Él también oscilaba entre la paranoia patológica, el temor a que se descubriera su delito y la idea de una vida normal, en la que era inevitable que hubiera salidas al mundo exterior. Era como un círculo vicioso, y cuanto más arrinconado se sentía por sus propias ideas, más agresivo se mostraba conmigo. Se trataba, como antes, de una mezcla de violencia física y psicológica. Se recreaba sin piedad en los últimos restos de mi conciencia individual y me repetía las mismas frases sin cesar: «No vales nada, debes estarme agradecida por haberme hecho cargo de ti. Nadie habría querido ocuparse de ti». Me contó que mis padres estaban en la cárcel y que ya no vivía nadie en mi antigua casa. «¿Adónde vas a ir si te escapas? Nadie te quiere ahí afuera. Volverías a mí arrepentida.» Y me recordaba con insistencia que mataría a cualquiera que fuera testigo casual de un intento de fuga. Lo más probable es que las primeras víctimas fueran los vecinos, me decía. Y yo no querría ser responsable de algo así, ¿verdad?
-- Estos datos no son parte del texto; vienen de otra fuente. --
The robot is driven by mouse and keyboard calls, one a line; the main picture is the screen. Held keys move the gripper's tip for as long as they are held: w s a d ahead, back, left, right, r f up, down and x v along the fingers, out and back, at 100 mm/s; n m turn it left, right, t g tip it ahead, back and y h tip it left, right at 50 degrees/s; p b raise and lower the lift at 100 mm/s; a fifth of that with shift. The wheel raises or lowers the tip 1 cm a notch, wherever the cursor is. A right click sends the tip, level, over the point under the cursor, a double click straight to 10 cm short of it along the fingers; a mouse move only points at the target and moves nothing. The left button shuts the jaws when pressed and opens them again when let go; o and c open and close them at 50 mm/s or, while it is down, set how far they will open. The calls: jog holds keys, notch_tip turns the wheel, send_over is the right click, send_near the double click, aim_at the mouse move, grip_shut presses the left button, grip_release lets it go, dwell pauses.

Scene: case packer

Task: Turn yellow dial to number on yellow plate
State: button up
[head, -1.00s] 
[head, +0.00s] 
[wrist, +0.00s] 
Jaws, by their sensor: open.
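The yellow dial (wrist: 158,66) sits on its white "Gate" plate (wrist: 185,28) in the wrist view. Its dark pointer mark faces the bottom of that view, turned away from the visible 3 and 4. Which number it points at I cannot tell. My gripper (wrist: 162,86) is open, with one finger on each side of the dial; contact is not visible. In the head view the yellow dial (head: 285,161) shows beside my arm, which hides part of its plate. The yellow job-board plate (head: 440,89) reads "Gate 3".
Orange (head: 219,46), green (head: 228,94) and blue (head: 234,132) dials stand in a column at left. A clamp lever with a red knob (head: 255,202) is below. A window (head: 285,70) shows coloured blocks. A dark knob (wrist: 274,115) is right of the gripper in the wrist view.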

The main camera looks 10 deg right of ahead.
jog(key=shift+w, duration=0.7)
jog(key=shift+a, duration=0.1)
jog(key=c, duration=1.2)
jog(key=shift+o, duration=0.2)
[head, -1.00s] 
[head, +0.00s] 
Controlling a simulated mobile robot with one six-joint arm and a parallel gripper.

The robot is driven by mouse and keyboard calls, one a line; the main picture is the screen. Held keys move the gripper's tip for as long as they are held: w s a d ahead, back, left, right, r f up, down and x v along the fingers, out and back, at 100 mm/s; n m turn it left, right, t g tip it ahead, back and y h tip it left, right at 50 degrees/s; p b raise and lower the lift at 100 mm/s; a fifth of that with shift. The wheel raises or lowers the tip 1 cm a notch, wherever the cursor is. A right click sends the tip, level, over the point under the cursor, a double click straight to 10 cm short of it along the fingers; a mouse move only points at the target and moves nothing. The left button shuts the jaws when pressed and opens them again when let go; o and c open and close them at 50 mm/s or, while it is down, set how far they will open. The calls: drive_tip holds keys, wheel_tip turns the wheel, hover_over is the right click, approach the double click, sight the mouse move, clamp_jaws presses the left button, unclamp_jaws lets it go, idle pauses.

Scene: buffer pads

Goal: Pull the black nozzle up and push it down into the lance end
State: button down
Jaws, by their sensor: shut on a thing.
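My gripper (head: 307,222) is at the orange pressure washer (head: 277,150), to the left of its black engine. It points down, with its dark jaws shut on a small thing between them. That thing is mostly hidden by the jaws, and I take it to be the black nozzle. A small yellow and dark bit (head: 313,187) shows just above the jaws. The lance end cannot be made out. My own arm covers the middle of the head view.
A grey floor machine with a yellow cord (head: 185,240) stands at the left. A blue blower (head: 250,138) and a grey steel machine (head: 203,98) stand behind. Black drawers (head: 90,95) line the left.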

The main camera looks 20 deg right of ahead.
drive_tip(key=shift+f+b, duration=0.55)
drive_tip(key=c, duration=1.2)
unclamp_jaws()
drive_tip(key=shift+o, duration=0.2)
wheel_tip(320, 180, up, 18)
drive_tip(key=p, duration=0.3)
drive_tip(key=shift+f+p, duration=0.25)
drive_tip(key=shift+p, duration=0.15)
Se refería a sus parientes de la casa de al lado. Yo me sentía ligada en cierto modo a ellos desde que iba a nadar en su piscina de vez en cuando. Como si fueran ellos los que habían hecho posible esa pequeña huida de la rutina diaria de la casa. No los vi nunca, pero a veces, cuando estaba en la casa por la noche, oía cómo llamaban a sus gatos. Sus voces parecían agradables. Sonaban a personas que se ocupan con cariño de aquellos que dependen de ellas. Priklopil intentó minimizar el contacto con ellos. Ellos, por su parte, a veces le traían una tarta o un pequeño recuerdo de algún viaje. En cierta ocasión llamaron al timbre cuando yo estaba arriba, en la casa, y tuve que esconderme corriendo en el garaje. Oí sus voces mientras hablaban con el secuestrador en la puerta y le entregaban algo que habían preparado ellos mismos. Él siempre tiraba esas cosas a la basura; era tal su manía por la higiene que jamás habría probado un solo bocado, le daba mucho asco.

Cuando me llevó por primera vez con él al exterior, no sentí ninguna liberación. ¡Me había alegrado tanto de poder abandonar por fin mi prisión! Pero ahí estaba yo, sentada en su coche, muerta de miedo. El secuestrador me había aleccionado bien de lo que debía decir si alguien me reconocía: «Primero tienes que hacer como si no supieras de qué te están hablando. Si eso no sirve de nada, dices: "No, es una equivocación". Y si alguien te pregunta quién eres, dices que eres mi sobrina». Natascha no existía desde hacía mucho tiempo. Luego arrancó el motor y salió del garaje.